Of all the things that are beyond my power, I value nothing more highly than to be allowed the honor of entering into bonds of friendship with people who sincerely love truth. -- Spinoza

Writers are flirts. Our words sashay, preen, plead to be taken home. What we write about and how point to the targets of our attention. Some angle for a hasty embrace, others for long involvement. Some seek multitudes, others a few.

Baruch Spinoza (1632-1677), whom his intimates called Bento, may be the least flirtatious great writer ever. His few texts exude the charm of differential calculus. He ground lenses for a living – an exact, exacting craft in a pre-industrial age – and his prose reflects that painstaking precision. He could have written more affably but no, he dreaded the notice of anyone who might misunderstand him. All but one of his works he embargoed till after his death, lest he be punished for his thoughts. His was an age of religious rancor, in which heretics – including anyone who said what they saw – might mortally offend. Spinoza wanted to live. He also wanted to say what he saw. So he wrote polished prose – in esoteric Latin – for the hardy few whom he might encounter in eternity, where they could converse safely.

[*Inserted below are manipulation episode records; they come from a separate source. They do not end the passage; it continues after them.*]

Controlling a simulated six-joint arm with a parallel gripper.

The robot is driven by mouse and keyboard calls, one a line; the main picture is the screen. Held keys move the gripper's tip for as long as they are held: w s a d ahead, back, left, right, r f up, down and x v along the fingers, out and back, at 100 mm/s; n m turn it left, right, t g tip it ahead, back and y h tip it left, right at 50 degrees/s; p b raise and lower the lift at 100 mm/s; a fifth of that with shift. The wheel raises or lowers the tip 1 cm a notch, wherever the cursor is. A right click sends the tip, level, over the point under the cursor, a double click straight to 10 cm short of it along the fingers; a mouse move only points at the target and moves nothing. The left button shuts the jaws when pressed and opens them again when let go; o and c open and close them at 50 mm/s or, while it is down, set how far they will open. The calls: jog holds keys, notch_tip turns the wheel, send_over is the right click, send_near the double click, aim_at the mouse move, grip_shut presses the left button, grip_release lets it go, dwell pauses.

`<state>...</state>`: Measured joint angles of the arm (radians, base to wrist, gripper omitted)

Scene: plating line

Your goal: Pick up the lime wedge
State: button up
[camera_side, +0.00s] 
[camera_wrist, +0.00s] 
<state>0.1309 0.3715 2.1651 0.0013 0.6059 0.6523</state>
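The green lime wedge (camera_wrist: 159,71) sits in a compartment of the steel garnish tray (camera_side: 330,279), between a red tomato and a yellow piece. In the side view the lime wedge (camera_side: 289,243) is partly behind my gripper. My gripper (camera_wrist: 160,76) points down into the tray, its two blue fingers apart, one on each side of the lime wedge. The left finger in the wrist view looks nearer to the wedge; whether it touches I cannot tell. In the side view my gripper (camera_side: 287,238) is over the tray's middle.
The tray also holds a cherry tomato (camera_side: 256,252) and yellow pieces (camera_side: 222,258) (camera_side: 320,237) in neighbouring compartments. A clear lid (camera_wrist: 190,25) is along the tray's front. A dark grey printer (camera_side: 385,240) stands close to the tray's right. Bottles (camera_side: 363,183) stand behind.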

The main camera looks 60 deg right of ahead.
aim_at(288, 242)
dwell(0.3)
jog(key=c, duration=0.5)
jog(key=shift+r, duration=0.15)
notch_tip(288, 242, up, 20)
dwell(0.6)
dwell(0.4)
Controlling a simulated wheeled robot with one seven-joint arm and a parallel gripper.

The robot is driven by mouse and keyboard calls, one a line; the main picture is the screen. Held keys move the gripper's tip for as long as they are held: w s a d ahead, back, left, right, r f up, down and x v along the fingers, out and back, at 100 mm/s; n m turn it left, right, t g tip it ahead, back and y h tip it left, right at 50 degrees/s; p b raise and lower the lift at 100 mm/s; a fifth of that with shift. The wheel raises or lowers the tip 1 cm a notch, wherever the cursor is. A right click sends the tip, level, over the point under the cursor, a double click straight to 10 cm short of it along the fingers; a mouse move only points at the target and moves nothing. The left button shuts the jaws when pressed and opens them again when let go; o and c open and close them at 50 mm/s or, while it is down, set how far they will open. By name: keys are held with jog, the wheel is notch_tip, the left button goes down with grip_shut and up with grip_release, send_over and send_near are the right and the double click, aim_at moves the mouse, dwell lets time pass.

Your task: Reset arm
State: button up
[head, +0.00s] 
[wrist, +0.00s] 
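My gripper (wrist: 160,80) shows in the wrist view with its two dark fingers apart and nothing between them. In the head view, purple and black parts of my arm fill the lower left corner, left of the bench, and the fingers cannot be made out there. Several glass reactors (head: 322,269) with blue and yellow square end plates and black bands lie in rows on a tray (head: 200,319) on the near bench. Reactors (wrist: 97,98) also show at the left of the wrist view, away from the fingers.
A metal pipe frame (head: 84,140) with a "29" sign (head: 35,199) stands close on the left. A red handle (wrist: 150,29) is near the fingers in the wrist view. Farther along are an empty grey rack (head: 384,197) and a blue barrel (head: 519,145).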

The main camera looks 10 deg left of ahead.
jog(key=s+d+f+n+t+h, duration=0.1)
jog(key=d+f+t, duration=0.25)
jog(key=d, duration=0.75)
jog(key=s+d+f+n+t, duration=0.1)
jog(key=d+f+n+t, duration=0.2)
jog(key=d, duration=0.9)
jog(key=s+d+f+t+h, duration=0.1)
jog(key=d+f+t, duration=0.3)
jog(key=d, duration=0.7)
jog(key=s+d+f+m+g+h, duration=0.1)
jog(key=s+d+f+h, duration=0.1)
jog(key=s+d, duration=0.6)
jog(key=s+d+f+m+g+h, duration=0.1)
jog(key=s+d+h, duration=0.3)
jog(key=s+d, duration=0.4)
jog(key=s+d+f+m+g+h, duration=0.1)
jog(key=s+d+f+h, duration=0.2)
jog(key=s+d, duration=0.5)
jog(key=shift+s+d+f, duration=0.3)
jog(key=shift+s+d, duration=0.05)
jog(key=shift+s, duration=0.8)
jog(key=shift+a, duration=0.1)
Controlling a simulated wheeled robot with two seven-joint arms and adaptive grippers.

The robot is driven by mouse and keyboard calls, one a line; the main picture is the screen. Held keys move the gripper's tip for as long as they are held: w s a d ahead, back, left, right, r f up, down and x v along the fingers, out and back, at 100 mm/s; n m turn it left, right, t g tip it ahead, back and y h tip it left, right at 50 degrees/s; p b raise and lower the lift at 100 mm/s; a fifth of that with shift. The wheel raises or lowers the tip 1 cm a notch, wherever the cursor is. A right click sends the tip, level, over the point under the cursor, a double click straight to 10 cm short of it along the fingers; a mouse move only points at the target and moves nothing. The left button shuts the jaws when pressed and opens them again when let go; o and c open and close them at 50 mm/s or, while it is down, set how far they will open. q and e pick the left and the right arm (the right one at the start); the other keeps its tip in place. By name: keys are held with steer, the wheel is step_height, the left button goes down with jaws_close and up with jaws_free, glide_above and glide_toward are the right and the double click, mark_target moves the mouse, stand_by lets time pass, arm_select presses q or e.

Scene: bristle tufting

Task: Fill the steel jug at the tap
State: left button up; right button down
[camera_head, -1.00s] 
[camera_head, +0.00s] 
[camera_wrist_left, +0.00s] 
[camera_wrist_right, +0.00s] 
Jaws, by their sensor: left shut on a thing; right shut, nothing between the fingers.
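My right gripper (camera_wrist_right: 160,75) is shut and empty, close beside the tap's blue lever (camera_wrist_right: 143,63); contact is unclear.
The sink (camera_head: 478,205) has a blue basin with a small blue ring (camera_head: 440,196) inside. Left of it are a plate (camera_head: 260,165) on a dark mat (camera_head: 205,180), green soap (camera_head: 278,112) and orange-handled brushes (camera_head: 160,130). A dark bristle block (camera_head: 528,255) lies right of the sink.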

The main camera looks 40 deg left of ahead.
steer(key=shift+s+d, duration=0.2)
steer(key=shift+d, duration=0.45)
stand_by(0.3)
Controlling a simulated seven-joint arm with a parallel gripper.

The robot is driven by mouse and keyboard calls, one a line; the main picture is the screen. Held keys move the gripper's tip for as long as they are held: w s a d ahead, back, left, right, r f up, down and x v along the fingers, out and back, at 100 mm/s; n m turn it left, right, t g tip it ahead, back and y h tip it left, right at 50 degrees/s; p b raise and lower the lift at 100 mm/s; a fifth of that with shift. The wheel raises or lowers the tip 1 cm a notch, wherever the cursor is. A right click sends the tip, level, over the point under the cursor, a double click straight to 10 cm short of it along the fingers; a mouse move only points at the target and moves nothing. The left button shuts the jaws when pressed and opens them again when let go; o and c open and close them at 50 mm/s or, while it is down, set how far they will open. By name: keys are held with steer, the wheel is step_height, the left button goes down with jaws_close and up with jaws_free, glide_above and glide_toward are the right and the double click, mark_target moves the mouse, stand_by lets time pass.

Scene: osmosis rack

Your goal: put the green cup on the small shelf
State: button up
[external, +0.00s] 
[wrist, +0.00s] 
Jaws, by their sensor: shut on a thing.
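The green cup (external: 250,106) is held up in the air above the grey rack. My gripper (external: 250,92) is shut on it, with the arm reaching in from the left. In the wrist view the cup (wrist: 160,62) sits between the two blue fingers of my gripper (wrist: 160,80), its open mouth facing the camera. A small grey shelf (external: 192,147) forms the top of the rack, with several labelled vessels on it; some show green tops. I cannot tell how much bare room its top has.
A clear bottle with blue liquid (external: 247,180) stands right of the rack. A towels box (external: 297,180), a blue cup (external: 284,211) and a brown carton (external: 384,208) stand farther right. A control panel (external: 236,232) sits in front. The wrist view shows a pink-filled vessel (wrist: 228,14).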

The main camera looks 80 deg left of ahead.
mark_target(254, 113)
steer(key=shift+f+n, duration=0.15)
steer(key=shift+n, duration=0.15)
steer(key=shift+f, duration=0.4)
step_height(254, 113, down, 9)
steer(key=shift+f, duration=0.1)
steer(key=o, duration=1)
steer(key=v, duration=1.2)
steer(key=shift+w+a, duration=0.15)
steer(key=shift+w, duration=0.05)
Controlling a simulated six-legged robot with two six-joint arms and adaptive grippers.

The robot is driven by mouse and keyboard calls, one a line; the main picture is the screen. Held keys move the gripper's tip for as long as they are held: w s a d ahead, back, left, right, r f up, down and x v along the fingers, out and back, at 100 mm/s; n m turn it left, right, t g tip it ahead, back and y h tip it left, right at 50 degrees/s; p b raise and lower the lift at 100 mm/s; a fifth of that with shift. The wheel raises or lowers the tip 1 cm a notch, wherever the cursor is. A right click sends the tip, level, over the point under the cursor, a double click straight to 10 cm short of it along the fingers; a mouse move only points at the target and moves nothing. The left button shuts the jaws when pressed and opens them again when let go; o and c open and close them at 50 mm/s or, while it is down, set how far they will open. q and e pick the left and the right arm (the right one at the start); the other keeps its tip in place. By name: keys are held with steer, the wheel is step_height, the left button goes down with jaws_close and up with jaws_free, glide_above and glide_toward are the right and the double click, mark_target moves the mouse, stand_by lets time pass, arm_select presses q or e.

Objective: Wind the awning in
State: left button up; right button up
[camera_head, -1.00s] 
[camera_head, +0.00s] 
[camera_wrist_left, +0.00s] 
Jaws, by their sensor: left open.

It’s taken me more than half a century to risk his fearsome rectitude. Now and then, I’d unshelve his most famous book, the Ethics, and have another go. After its first two paragraphs --

I.                By that which is self-caused, I mean that of which the essence involves existence, or that of which the nature is only conceivable as existent.

II.               A thing is called finite after its kind, when it can be limited by another thing of the same nature; for instance, a body is called finite because we always conceive another greater body. So, also, a thought is limited by another thought, but a body is not limited by thought, nor a thought by body

— a somniferous mix of torpor and bewilderment would overtake me. Many I admired admired Spinoza – Marx, Nietzsche, Freud, George Eliot, Flaubert, I.B. Singer, Santayana, Einstein, to name a few; no doubt he was the real deal, but oy, I would never be that smart. Besides (I growled in my defense), wasn’t the purpose of language to convey intelligence pleasantly to the reasonably intelligent? If the foregoing (which continues in this vein) was pleasant, I’d eat my hat.

Then the friend of a friend wrote a little book about Spinoza – in simple English – which I thought I’d sample. In preparation for the book, I consulted quotation compendiums for Spinoza’s best bits. Here were sentences I really liked, even though the guy’s paragraphs defeated me. Sentences are invitations, not arguments. They invite you to react – true or false, agree or disagree? They may reveal aspects of a speaker’s character in a flicker. Some of Spinoza’s sentences spoke to me, as his pages hadn’t. Excerpts transformed Spinoza into Bento, a pal. I arranged a selection of his sentences into a sort of bouquet. Maybe I would never “get” Spinoza; but now I could at least sniff him, pondering what he meant.

I can’t really tell you about Spinoza’s philosophy – what he thought, where he fits, his influence: I’ve neither the standing nor the understanding. Abstract dissections of truth never enticed me. The thinkers I’ve loved – Montaigne, Dr. Johnson, Thoreau, Santayana – wrote more melodically than methodically. I loved them as much for their sound as their soundness.

I can tell you, though, about my new friend.

New friends come less frequently in later years. One already possesses more than one can keep up with. What a surprise, then, in my eighth decade, to observe myself sidling into intimacy – not with a living chum, but with one more alive, complex, quivering than most we meet; who had time for me, to prod, suggest, engage; in whose published utterances I could detect an incompletion beckoning.

I commenced our acquaintance with Wiki and other handy summarizers to get the gist – in newsroom lingo, the nut graf. Next stop, quote compilers who excavate from dense texts palatable pellets. I read the little book by my friend’s friend – bless his concision; consulted my pal Santayana, who never wastes words (“Spinoza is one of those great men whose eminence grows more obvious with the lapse of years. Like a mountain obscured at first by its foothills, he rises as he recedes”). Gradually, an impression formed in mind not of a prodigious professor lecturing, but of a modest, self-effacing, meek soul, the gentlest of gentlemen, alone but not lonely, affable, polite, wondering.

Who could not love such a voice!

The highest activity a human being can attain is learning for understanding, because to understand is to be free.

I do not know how to teach philosophy without becoming a disturber of the peace.

No matter how thin you slice it, there will always be two sides.

If you want the present to be different from the past, study the past.

I was hooked – by a Spinoza extrapolated from a few shavings. Who else can we love but our dream of someone? Only humans fall in love because only humans imagine. “What Paul says about Peter tells us more about Paul than about Peter,” said Spinoza.

This is the second of seven reflections on my new pal.